Remembering the Fallen: on this day in 1916, Lieutenant James Erle Radcliff Rosier, "A" Battery, 245th Brigade, Royal Field Artillery (Territorial Force), was killed in action on the Somme.
His parents’ only son, he was educated at Weymouth College, St Paul's School in Hammersmith, and Alleyn's School in Dulwich. He gained an open exhibition to Sidney Sussex College, Cambridge, and began his studies in October of 1912. He took the History College Exams in 1913 and was allowed a B.A. by Special Grace of the Senate in 1916 (the university’s governing body), as he was at the time serving on the Western Front. Lieutenant Rosier was also a candidate for Holy Orders and would have been ordained on the day he was killed.

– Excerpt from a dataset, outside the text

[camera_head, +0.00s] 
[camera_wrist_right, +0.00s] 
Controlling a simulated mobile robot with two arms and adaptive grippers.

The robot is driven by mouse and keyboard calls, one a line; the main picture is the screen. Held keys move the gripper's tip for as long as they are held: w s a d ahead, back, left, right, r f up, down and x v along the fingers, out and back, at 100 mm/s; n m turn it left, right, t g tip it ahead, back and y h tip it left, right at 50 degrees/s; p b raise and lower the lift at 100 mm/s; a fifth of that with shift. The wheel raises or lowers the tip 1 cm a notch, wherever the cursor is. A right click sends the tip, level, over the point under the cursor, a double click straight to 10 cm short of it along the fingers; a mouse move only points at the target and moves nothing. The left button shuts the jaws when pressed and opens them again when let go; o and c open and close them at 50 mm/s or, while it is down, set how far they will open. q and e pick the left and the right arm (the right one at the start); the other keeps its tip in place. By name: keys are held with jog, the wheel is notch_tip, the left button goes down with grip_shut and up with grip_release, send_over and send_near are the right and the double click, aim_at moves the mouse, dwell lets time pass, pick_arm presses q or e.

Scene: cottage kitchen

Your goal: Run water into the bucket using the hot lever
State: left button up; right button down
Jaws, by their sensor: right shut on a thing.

It was noted that he “joined up enthusiastically” at the outbreak of the Great War, and received his commission on the 28th of August, 1914. He was promoted to lieutenant in March of 1915 and went to France four months later, finding himself immediately on the front line; on the first day of the Battle of the Somme he was in the northern sector of the Somme advance, which saw the greatest slaughter. It was several weeks later during the Battle of Flers-Coucelette that he lost his life. His colonel wrote of him: “A very valuable and good officer. I have always found him a keen gunner and a good fellow. He had any amount of pluck and did lots of first-class work as an observer. He did not know the meaning of fear, hard work never troubled him, and he was always cheerful.”
Lieutenant Rosier is commemorated on the war memorials of Alleyn's School and Sidney Sussex College, the memorial in the St Alban The Martyr Church in Westcliffe-on-sea, and the Loughton War Memorial. He is buried in the Bouzincourt Communal Cemetery, Department de la Somme, in France. On his gravestone is inscribed: “Blessed are the pure in heart for they shall see God.”
James, from Stoke Poges in Buckinghamshire, was 23 years old.